## YOUR OBJECTIVE
Show all lines of the listing that hold the word "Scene".

********

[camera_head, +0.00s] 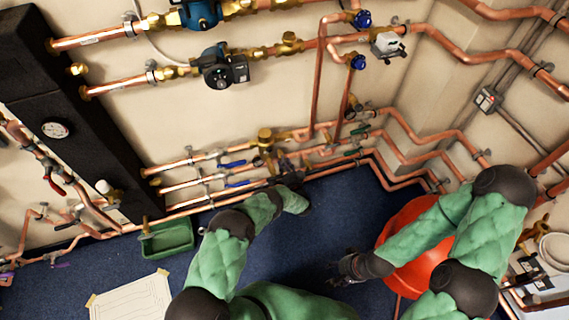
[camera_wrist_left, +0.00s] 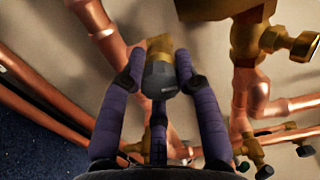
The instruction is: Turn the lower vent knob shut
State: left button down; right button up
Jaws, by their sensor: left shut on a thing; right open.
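In the left wrist view, a dark grey faceted knob (camera_wrist_left: 159,80) sits on a brass fitting (camera_wrist_left: 160,44) among the copper pipes. The purple-sleeved fingers of my left gripper (camera_wrist_left: 160,66) are shut on the knob from both sides, with another finger below it. In the head view, my left arm reaches to the low pipes by the wall. The left gripper (camera_head: 287,170) is small and dark there, and I cannot make out the knob. My right gripper (camera_head: 345,268) is open, with nothing seen in it, left of the orange-red round object.
Copper pipes (camera_head: 408,150) run along the wall close around the left gripper. A brass valve (camera_wrist_left: 290,42) stands to its right in the wrist view. The orange-red object (camera_head: 405,215) is beside my right arm. A green tray (camera_head: 168,238) lies on the blue floor.

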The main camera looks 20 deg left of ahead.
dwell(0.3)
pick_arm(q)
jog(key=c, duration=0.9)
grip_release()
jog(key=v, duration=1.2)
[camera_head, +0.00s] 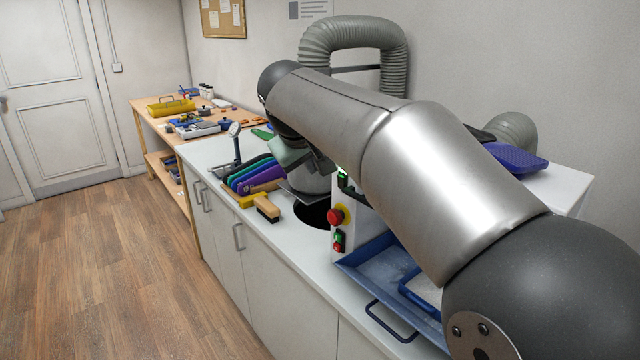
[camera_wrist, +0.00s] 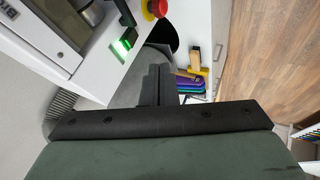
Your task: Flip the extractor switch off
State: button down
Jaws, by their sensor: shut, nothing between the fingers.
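The extractor switch appears to be the lit green rocker (camera_wrist: 122,44) on a white panel in the wrist view, in a black surround. Its green glow also shows in the head view (camera_head: 343,171), high on the white machine's front, partly hidden by my arm. My gripper (camera_wrist: 157,72) is shut and empty in the wrist view. Its black fingers are to the right of the switch in the picture, apart from it. In the head view my arm hides much of the gripper.
A red mushroom button (camera_head: 335,216) and small green and red buttons (camera_head: 338,241) sit below the switch. A blue tray (camera_head: 372,262) lies right of the machine. A brush (camera_head: 267,209) and several coloured insoles (camera_head: 250,174) stand left on the counter.

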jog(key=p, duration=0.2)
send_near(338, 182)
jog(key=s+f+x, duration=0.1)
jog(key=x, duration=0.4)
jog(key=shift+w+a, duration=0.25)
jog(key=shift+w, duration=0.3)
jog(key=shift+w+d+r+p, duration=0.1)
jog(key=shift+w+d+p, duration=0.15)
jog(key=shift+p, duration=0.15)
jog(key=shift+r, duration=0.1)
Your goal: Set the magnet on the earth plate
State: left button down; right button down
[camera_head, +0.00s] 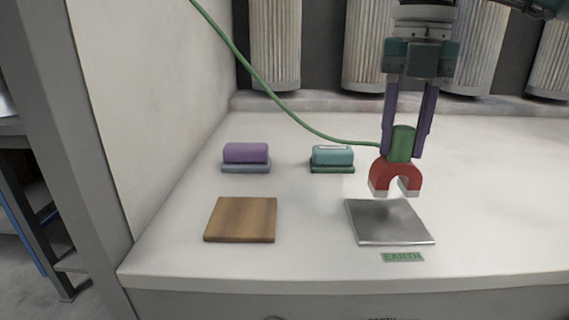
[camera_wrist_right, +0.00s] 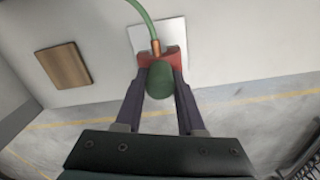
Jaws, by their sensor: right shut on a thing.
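The magnet (camera_head: 396,174) is a red horseshoe with pale tips and a green handle. My right gripper (camera_head: 402,152) is shut on its green handle and holds it upright, tips down. The magnet appears above the back part of the earth plate (camera_head: 390,230), a square silver metal plate beside a green "EARTH" label (camera_head: 403,257). A gap seems to show between tips and plate. In the right wrist view the handle (camera_wrist_right: 160,80) sits between the fingers, with the plate (camera_wrist_right: 172,36) beyond, partly hidden by the magnet. My left gripper is not in view.
A green cable (camera_head: 290,112) runs from the upper left to the magnet. A wooden board (camera_head: 241,219) lies left of the plate. A purple block (camera_head: 246,153) and a teal block (camera_head: 332,156) stand behind. The white bench is clear at right.

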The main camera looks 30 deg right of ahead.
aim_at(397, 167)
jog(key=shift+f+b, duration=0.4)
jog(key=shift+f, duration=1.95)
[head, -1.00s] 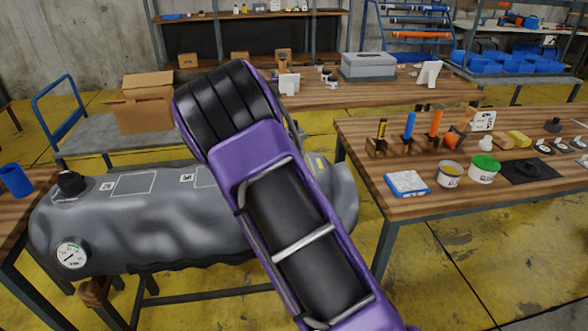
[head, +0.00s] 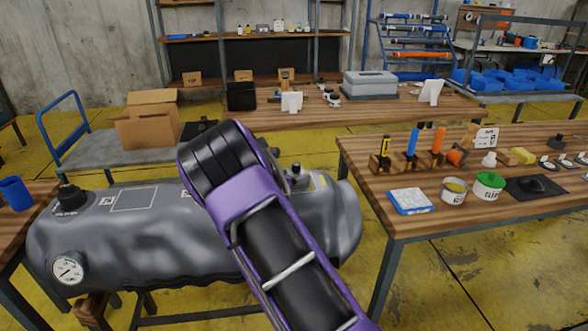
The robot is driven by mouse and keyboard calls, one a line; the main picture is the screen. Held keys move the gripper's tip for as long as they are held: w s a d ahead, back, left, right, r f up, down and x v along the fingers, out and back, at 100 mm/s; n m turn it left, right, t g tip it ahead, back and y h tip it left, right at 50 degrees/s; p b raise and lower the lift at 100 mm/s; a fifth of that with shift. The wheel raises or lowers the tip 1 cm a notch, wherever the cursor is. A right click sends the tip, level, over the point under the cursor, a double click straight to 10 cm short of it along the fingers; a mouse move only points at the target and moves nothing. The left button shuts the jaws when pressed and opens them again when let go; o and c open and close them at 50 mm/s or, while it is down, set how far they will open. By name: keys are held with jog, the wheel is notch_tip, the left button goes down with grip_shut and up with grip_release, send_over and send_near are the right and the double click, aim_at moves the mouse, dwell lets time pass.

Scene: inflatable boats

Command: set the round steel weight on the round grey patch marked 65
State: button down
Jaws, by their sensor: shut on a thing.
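A grey inflatable boat tube (head: 130,235) lies across a stand at the left and middle. On its top are an outlined rectangle (head: 135,198) and small white labels, too small to read. I cannot make out the round grey patch marked 65; my purple arm covers part of the tube. I cannot make out the round steel weight either. A dark fitting (head: 296,176) stands on the tube just right of my arm. My gripper and fingertips are hidden behind my arm, so what they hold does not show.
A wooden table (head: 420,222) at the right holds a blue-and-white box (head: 410,201), tins and tools. A cart (head: 100,158) with a cardboard box (head: 150,118) stands behind the tube. A back bench carries a grey toolbox (head: 369,84). Yellow floor lies open at lower right.

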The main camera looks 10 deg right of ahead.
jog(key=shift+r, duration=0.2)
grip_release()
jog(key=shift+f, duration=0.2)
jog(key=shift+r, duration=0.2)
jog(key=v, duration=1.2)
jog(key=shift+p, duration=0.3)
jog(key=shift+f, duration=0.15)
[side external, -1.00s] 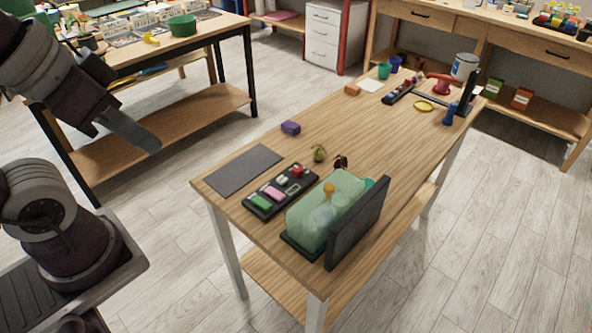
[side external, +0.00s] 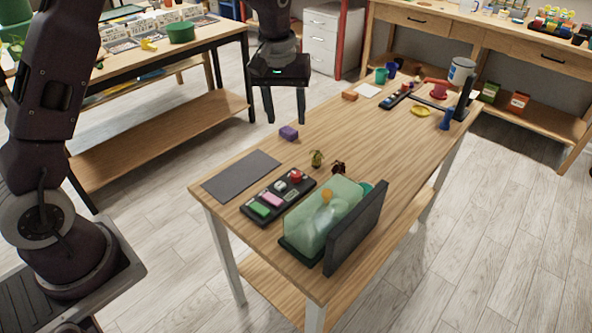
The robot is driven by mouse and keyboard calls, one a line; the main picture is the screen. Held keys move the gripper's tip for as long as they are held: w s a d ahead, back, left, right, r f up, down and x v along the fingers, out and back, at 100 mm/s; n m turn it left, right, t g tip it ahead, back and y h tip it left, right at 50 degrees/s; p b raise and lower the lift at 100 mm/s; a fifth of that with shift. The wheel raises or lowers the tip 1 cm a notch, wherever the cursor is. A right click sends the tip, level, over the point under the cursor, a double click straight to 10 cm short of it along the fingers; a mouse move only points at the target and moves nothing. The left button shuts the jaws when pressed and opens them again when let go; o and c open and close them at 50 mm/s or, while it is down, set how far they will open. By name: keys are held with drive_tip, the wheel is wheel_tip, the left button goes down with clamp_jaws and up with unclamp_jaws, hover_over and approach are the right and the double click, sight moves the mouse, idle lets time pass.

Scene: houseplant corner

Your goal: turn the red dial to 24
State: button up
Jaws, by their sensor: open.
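A small red knob, which looks like the red dial (side external: 296,177), sits at the far end of a black panel (side external: 262,219) on the near part of the table. The panel also bears a green block, a pink block and grey parts. Any numbers or pointer on the dial are too small to read. My gripper (side external: 285,117) hangs fingers down beyond the table's left edge in the picture, well apart from the dial. Its two fingers are spread, with nothing between them.
A green translucent case (side external: 320,222) and an upright dark board (side external: 356,228) stand right of the panel. A dark mat (side external: 241,176) lies left of it. The table's middle is mostly clear.

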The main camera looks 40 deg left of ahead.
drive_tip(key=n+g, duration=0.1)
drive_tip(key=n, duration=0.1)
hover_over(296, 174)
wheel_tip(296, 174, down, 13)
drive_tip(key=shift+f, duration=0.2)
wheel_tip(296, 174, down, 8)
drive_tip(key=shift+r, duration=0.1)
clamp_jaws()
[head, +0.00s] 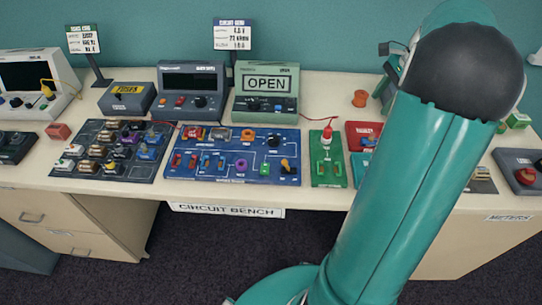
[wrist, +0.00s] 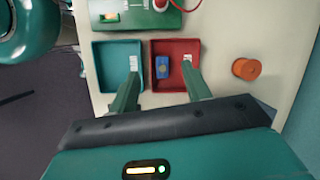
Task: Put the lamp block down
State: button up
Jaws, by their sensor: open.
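A small blue block with a yellowish mark (wrist: 162,66), probably the lamp block, lies in the red tray (wrist: 182,46) in the wrist view, towards its left side. My gripper (wrist: 160,71) is open, with one finger over the teal tray (wrist: 104,62) and the other over the red tray. The block shows between the fingers; I see neither finger touching it.
A green board (wrist: 112,16) with a red-topped probe and red wire borders the trays. An orange spool (wrist: 247,69) stands right of the red tray. The blue circuit board (head: 222,170) and dark block rack (head: 78,172) lie further left on the bench.

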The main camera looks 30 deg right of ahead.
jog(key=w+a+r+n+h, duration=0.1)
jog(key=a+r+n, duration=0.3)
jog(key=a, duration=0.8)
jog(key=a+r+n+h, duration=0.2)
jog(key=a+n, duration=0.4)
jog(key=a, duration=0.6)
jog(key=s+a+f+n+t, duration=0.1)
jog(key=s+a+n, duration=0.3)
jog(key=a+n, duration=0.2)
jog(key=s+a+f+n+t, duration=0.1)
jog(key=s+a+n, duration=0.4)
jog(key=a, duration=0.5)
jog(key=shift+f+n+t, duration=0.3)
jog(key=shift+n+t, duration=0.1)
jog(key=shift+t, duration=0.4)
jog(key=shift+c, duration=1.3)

********

## EXERCISE RESULT
Scene: inflatable boats
Scene: houseplant corner

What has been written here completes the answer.